Dans ces banlieues, déjà y’a des typologies d’habitat qui sont intéressantes à guetter. Des styles, des parti-pris, des décos de jardin de toutes sortes, le pire côtoie le moins pire, en photo c’est un régal. Des formes, des textures: comme partout. Comme dans le massif vosgien, comme dans la ZAC du coin, comme sur la peau des humains. Donc, rien que là, c’est un sujet intéressant. Ensuite y’a des gens. Les gens, comme sujet, tant qu’ils ne viennent pas causer dans ma balade en forêt, je suis fan. Mais surtout dans ces banlieues, y’a pas que les pavillons. Y’a plein de recoins naturels ou pas, y’a plein de petites chouetteries cachées à droite à gauche. Des choses toujours très modestes, mais la modestie n’empêche pas l’extraordinaire. Il y a des wagons de photos à faire dans ces marges absurdes. Des wagons.

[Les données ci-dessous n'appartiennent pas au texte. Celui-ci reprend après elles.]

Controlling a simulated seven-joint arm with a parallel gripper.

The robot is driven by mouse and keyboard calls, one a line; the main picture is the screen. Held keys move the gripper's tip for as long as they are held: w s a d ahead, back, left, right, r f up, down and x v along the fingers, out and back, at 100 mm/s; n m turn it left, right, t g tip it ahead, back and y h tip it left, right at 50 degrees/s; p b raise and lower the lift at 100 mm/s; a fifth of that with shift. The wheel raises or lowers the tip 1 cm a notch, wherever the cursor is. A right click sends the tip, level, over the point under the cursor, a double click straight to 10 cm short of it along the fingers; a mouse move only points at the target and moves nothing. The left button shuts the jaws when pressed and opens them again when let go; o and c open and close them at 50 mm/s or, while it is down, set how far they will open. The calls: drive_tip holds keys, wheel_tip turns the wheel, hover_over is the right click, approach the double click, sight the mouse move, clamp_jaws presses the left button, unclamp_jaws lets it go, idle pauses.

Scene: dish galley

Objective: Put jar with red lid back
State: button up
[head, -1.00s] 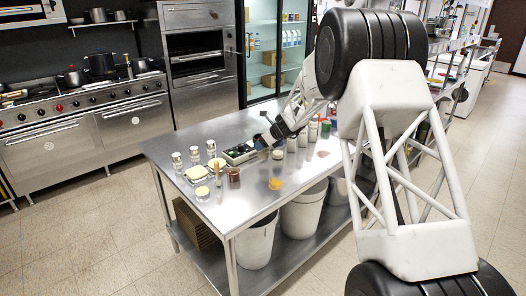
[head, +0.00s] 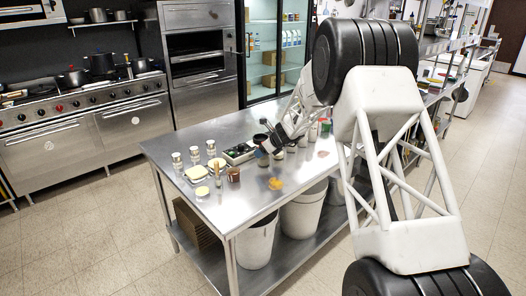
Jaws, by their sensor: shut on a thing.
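My gripper (head: 268,148) is over the right half of the steel table (head: 205,150), small and partly hidden by my own arm links. It is shut on something too small and dark to make out. I cannot tell whether that is the jar with the red lid. A brown-red jar (head: 233,175) stands on the table left of my gripper. A small jar (head: 276,184) stands near the front edge below the gripper. No red lid shows clearly.
An orange-yellow item (head: 276,183) lies near the front edge. More containers stand behind my gripper, partly covered by my arm.

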En attendant, j’ai eu chaud au cul moi, avec cet orage. Me reste plus qu’à redescendre vers ma voiture, à mettre le contact et à partir vers de nouvelles aventures en crachant des particules fines. Youhou Jolly Jumpy, l’aventure nous appelle, il nous reste une longue route à faire jusqu’à ma chaise de bureau! Qui sait ce qu’il va nous arriver sur

Ouais non j’annule cette phrase, elle était super mal barrée.